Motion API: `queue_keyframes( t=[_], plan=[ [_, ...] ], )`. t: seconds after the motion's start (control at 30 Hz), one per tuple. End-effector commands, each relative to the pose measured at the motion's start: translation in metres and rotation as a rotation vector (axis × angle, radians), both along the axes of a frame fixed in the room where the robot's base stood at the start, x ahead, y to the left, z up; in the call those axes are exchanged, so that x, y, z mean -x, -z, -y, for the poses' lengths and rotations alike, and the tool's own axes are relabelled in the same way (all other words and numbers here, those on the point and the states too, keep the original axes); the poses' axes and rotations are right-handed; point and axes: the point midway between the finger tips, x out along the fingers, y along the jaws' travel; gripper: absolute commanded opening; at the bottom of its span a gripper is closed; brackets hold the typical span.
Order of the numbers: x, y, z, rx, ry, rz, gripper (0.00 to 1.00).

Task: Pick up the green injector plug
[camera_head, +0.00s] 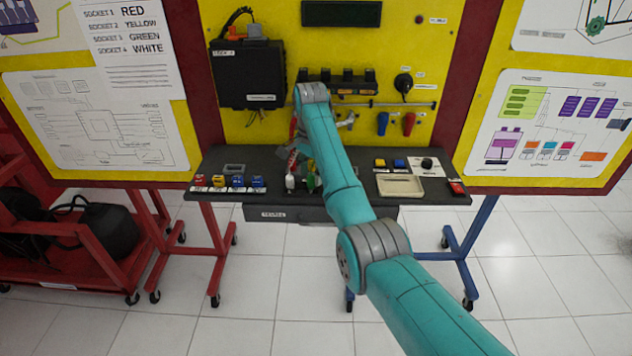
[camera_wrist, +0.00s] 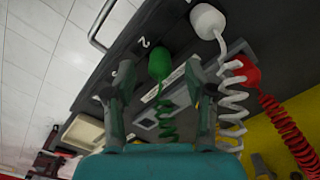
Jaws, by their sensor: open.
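The green injector plug (camera_wrist: 161,64) has a rounded green body and a coiled green cord. In the wrist view it shows between the two fingers of my open gripper (camera_wrist: 158,78), with a gap on both sides. I cannot tell how far it lies beyond the fingertips. In the head view a small part of the green plug (camera_head: 311,184) shows at the table's front, beside my arm. My gripper there is mostly hidden behind my arm.
A white plug (camera_wrist: 208,20) with a white coiled cord is close beside my right finger, and a red plug (camera_wrist: 242,72) is farther right. The dark table (camera_head: 330,206) also holds small colored blocks (camera_head: 238,182) and a beige tray (camera_head: 400,186).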

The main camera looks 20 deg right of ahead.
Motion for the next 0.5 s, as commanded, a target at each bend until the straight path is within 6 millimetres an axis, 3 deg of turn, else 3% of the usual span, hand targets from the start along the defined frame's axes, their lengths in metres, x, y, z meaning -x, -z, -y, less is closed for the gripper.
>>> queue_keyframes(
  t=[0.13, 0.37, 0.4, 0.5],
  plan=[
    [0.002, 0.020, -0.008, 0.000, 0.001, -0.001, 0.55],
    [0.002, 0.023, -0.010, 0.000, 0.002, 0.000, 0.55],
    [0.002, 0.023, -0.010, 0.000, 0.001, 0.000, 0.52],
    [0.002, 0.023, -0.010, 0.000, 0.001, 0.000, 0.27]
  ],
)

PROBLEM TO WORK ON »
Copy every line above word for word and exclude the pictures.

CORRECT RESULT »
Motion API: `queue_keyframes( t=[_], plan=[ [_, ...] ], )`. t: seconds after the motion's start (control at 30 Hz), one per tuple. End-effector commands, each relative to the pose measured at the motion's start: translation in metres and rotation as a rotation vector (axis × angle, radians), both along the axes of a frame fixed in the room where the robot's base stood at the start, x ahead, y to the left, z up; in the call those axes are exchanged, so that x, y, z mean -x, -z, -y, for the poses' lengths and rotations alike, and the tool's own axes are relabelled in the same way (all other words and numbers here, those on the point and the states too, keep the original axes); the poses' axes and rotations are right-handed; point and axes: the point midway between the finger tips, x out along the fingers, y along the jaws' travel; gripper: absolute commanded opening; at the bottom of its span a gripper is closed; brackets hold the typical span.
Order of the numbers: x, y, z, rx, ry, rz, gripper (0.00 to 1.00).

Task: Pick up the green injector plug
[camera_head, +0.00s] 
[camera_wrist, +0.00s] 
Jaws, by their sensor: open.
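The green injector plug (camera_wrist: 161,64) has a rounded green body and a coiled green cord. In the wrist view it shows between the two fingers of my open gripper (camera_wrist: 158,78), with a gap on both sides. I cannot tell how far it lies beyond the fingertips. In the head view a small part of the green plug (camera_head: 311,184) shows at the table's front, beside my arm. My gripper there is mostly hidden behind my arm.
A white plug (camera_wrist: 208,20) with a white coiled cord is close beside my right finger, and a red plug (camera_wrist: 242,72) is farther right. The dark table (camera_head: 330,206) also holds small colored blocks (camera_head: 238,182) and a beige tray (camera_head: 400,186).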

The main camera looks 20 deg right of ahead.
Motion for the next 0.5 s, as commanded, a target at each bend until the straight path is within 6 millimetres an axis, 3 deg of turn, else 3% of the usual span, hand targets from the start along the defined frame's axes, their lengths in metres, x, y, z meaning -x, -z, -y, less is closed for the gripper.
>>> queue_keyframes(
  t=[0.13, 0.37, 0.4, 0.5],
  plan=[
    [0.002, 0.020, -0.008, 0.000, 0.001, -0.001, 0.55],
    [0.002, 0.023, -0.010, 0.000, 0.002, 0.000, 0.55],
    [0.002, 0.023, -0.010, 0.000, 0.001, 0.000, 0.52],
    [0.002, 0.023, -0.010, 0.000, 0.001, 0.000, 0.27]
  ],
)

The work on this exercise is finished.